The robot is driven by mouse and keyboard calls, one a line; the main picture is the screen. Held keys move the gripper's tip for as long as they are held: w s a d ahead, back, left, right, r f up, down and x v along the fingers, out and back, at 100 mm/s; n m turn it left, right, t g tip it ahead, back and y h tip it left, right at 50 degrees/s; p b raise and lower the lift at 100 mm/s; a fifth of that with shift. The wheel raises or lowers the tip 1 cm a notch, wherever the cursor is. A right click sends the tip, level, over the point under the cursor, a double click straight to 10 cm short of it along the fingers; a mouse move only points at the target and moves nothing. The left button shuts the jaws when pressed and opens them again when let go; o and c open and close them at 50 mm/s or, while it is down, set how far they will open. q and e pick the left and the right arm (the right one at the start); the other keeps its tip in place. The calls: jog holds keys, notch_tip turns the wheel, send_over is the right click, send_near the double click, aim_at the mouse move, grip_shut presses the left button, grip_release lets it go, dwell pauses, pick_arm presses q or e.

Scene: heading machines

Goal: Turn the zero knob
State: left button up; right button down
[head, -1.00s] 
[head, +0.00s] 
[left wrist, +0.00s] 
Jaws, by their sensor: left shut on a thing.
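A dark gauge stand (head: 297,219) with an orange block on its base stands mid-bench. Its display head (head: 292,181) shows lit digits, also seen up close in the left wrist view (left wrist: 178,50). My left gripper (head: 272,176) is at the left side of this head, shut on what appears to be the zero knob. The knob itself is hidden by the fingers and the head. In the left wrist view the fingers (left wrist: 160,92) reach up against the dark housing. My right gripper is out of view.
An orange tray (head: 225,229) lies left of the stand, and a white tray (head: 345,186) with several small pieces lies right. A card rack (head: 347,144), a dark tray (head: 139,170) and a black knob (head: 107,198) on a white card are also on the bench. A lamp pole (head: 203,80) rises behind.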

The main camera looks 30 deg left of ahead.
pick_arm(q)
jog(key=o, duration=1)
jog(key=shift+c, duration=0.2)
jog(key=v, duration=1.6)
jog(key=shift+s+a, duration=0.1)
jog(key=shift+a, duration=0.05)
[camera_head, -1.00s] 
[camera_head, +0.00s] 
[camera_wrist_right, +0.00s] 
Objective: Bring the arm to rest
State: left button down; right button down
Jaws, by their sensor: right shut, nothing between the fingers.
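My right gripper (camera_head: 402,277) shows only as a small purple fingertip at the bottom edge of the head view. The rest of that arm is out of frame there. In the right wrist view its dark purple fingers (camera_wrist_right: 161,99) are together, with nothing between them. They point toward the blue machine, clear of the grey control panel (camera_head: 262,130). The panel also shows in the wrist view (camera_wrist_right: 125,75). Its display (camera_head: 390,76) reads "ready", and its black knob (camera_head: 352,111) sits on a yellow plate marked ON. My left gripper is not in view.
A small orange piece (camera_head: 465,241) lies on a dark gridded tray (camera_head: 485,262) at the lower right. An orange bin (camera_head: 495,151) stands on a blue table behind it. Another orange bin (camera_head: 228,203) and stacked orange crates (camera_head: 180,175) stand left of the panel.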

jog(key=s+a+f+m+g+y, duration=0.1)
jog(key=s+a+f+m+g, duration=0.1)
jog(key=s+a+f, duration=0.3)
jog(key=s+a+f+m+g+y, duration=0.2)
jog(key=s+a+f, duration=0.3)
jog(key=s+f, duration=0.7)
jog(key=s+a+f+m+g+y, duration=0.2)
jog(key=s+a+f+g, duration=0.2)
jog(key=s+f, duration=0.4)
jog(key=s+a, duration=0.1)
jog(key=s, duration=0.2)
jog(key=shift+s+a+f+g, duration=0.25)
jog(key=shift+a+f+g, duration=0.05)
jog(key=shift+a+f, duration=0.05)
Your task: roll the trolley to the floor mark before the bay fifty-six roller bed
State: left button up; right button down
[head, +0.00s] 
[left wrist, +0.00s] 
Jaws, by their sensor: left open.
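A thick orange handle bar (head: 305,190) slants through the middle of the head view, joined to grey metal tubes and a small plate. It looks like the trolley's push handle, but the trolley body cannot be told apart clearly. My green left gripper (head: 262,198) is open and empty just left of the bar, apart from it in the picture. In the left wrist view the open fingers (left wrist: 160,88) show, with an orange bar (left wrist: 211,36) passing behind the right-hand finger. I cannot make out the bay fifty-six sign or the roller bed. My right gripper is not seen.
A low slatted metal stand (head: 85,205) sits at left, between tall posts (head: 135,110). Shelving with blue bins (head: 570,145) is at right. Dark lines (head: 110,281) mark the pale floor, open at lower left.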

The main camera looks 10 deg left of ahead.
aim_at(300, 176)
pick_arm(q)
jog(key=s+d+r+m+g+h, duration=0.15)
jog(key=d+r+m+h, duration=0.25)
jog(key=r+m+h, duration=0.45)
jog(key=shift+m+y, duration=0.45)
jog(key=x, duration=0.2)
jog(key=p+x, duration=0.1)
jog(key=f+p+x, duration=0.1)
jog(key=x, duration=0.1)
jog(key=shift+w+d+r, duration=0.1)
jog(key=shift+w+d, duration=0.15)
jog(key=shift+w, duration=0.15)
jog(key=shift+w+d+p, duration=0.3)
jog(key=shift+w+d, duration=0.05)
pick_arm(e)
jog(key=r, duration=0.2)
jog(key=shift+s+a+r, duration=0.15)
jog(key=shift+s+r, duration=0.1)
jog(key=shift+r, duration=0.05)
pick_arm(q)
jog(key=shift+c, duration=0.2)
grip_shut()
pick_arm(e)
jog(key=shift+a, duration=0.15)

------------------------------------------------------------

Each entry is to be returned in full, character for character.

The robot is driven by mouse and keyboard calls, one a line; the main picture is the screen. Held keys move the gripper's tip for as long as they are held: w s a d ahead, back, left, right, r f up, down and x v along the fingers, out and back, at 100 mm/s; n m turn it left, right, t g tip it ahead, back and y h tip it left, right at 50 degrees/s; p b raise and lower the lift at 100 mm/s; a fifth of that with shift. The wheel raises or lowers the tip 1 cm a notch, wherever the cursor is. A right click sends the tip, level, over the point under the cursor, a double click straight to 10 cm short of it along the fingers; a mouse move only points at the target and moves nothing. The left button shuts the jaws when pressed and opens them again when let go; o and c open and close them at 50 mm/s or, while it is down, set how far they will open. q and e pick the left and the right arm (the right one at the start); the other keeps its tip in place. The calls: jog holds keys, notch_tip turns the wheel, send_over is the right click, send_near the double click, aim_at the mouse move, grip_shut presses the left button, grip_release lets it go, dwell pauses, pick_arm presses q or e.

Scene: heading machines

Goal: Turn the zero knob
State: left button up; right button down
[head, -1.00s] 
[head, +0.00s] 
[left wrist, +0.00s] 
Jaws, by their sensor: left shut on a thing.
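A dark gauge stand (head: 297,219) with an orange block on its base stands mid-bench. Its display head (head: 292,181) shows lit digits, also seen up close in the left wrist view (left wrist: 178,50). My left gripper (head: 272,176) is at the left side of this head, shut on what appears to be the zero knob. The knob itself is hidden by the fingers and the head. In the left wrist view the fingers (left wrist: 160,92) reach up against the dark housing. My right gripper is out of view.
An orange tray (head: 225,229) lies left of the stand, and a white tray (head: 345,186) with several small pieces lies right. A card rack (head: 347,144), a dark tray (head: 139,170) and a black knob (head: 107,198) on a white card are also on the bench. A lamp pole (head: 203,80) rises behind.

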The main camera looks 30 deg left of ahead.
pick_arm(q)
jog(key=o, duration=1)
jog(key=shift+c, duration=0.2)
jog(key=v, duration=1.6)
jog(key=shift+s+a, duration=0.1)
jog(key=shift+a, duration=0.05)
[camera_head, -1.00s] 
[camera_head, +0.00s] 
[camera_wrist_right, +0.00s] 
Objective: Bring the arm to rest
State: left button down; right button down
Jaws, by their sensor: right shut, nothing between the fingers.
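My right gripper (camera_head: 402,277) shows only as a small purple fingertip at the bottom edge of the head view. The rest of that arm is out of frame there. In the right wrist view its dark purple fingers (camera_wrist_right: 161,99) are together, with nothing between them. They point toward the blue machine, clear of the grey control panel (camera_head: 262,130). The panel also shows in the wrist view (camera_wrist_right: 125,75). Its display (camera_head: 390,76) reads "ready", and its black knob (camera_head: 352,111) sits on a yellow plate marked ON. My left gripper is not in view.
A small orange piece (camera_head: 465,241) lies on a dark gridded tray (camera_head: 485,262) at the lower right. An orange bin (camera_head: 495,151) stands on a blue table behind it. Another orange bin (camera_head: 228,203) and stacked orange crates (camera_head: 180,175) stand left of the panel.

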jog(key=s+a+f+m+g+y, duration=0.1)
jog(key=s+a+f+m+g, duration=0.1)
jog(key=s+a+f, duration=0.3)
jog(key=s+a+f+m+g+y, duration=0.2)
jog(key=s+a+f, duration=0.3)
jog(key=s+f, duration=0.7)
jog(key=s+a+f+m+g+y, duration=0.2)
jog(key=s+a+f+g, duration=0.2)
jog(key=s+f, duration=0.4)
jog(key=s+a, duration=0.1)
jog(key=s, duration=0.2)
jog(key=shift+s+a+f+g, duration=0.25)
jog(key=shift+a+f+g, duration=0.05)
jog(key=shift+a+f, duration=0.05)
Your task: roll the trolley to the floor mark before the bay fifty-six roller bed
State: left button up; right button down
[head, +0.00s] 
[left wrist, +0.00s] 
Jaws, by their sensor: left open.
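A thick orange handle bar (head: 305,190) slants through the middle of the head view, joined to grey metal tubes and a small plate. It looks like the trolley's push handle, but the trolley body cannot be told apart clearly. My green left gripper (head: 262,198) is open and empty just left of the bar, apart from it in the picture. In the left wrist view the open fingers (left wrist: 160,88) show, with an orange bar (left wrist: 211,36) passing behind the right-hand finger. I cannot make out the bay fifty-six sign or the roller bed. My right gripper is not seen.
A low slatted metal stand (head: 85,205) sits at left, between tall posts (head: 135,110). Shelving with blue bins (head: 570,145) is at right. Dark lines (head: 110,281) mark the pale floor, open at lower left.

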The main camera looks 10 deg left of ahead.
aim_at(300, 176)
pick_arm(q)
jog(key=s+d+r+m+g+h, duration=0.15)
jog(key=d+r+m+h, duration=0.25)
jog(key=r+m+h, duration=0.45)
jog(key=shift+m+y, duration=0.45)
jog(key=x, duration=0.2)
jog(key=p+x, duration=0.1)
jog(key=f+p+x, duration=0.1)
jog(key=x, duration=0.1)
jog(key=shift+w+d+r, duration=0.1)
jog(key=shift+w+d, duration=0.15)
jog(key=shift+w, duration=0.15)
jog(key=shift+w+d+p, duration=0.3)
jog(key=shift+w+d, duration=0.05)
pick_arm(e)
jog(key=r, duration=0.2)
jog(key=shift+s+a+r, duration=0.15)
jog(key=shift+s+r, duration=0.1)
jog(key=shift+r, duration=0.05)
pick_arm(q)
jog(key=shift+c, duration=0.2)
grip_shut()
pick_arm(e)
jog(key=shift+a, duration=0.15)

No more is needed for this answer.